Though framed, in this breathless hyperventilating vein, as a broad article about Obama's lethal strikes, the article is actually narrower. It is ultimately about the killing of Anwar Al Awlaki and his 16-year-old son. And it seems to have struck quite a chord in circles anxious about the drone war. Maybe I'm just the bad kid in school who dishes on the principal in the cafeteria to make little Barack feel better after getting yelled at by Mr. Junod and having had his parents called, but count me unimpressed.
For starters, the article pretends not to whitewash Anwar Al Awlaki yet ultimately whitewashes Anwar Al Awlaki. It acknowledges that he emailed with Fort Hood shooter Nidal Hasan and coached would-be underwear bomber Umar Farouk Abdulmutallab and thus became operational, but it gives no sense of the range and scope of his operational activity.

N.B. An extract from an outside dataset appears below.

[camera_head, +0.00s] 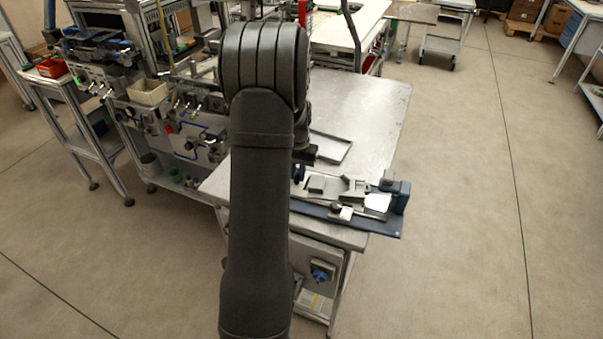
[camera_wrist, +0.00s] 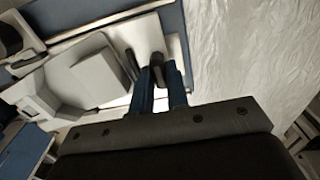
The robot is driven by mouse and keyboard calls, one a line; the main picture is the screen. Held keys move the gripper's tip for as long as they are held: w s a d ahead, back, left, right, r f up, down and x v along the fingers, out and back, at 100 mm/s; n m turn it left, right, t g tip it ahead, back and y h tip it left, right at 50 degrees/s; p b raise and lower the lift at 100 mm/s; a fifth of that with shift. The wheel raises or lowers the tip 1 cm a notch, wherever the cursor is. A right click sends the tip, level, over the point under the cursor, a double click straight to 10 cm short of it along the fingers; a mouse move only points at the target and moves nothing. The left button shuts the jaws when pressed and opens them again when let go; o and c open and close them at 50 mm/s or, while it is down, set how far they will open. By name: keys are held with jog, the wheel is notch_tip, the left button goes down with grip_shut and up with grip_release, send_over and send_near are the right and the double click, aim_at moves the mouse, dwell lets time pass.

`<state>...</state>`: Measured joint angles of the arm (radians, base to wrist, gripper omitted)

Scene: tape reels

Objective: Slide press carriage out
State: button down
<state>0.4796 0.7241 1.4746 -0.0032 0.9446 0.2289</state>
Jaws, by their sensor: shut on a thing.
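The press fixture lies along the front edge of the metal table, with a dark blue base (camera_head: 385,226) and an upright blue block (camera_head: 398,196) at its right end. The press carriage (camera_head: 352,187) appears as grey blocks on the fixture; I cannot tell its exact outline. In the wrist view a light grey, block-shaped part (camera_wrist: 92,75) lies left of my fingers. My gripper (camera_wrist: 161,78) has its two blue fingers closed around a dark upright handle (camera_wrist: 157,60) beside that part. In the head view my arm hides most of the gripper.
A shallow grey tray (camera_head: 330,147) lies behind the fixture on the metal table (camera_head: 365,105). The table's back right is bare. A crowded workbench with a beige bin (camera_head: 148,92) stands to the left. Open floor lies right of the table.

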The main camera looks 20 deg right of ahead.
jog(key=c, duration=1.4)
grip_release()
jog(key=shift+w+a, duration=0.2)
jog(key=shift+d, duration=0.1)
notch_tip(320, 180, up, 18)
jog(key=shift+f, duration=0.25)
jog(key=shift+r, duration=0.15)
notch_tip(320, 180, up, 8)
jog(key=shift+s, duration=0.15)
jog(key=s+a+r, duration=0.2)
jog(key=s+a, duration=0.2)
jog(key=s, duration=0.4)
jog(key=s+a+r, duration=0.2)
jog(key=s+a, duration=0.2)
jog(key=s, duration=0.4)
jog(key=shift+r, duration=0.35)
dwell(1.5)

One would get a better sense of that from Al Awlaki's Wikipedia entry or from this piece by Thomas Jocelyn, published last year, about emails the preacher exchanged with a would-be-terrorist working in the airline industry in Britain. The emails, which had been reported by the British press, included this Al Awlaki missive:
I was pleased when your brother conveyed from you salaams to myself and was excited by hearing your profession. I pray that Allah may grant us a breakthrough through you. As a starter, can you please answer these questions in as much elaboration as possible: can you please specify your role in the airline industry, how much access do you have to airports, what information do you have on the limitations and cracks in present airport security systems, what procedures would travellers [sic] from the newly listed countries have to go through, what procedures would a person on a watch list have to go through?
And this gem:
Our highest priority is the US. Anything there, even if on a smaller scale compared to what we may do in the UK, would be our choice. So the question is: with the people you have, is it possible to get a package or a person with a package on board a flight heading to the US? If that is not possible, then what ideas do you have that could be set up for the uk?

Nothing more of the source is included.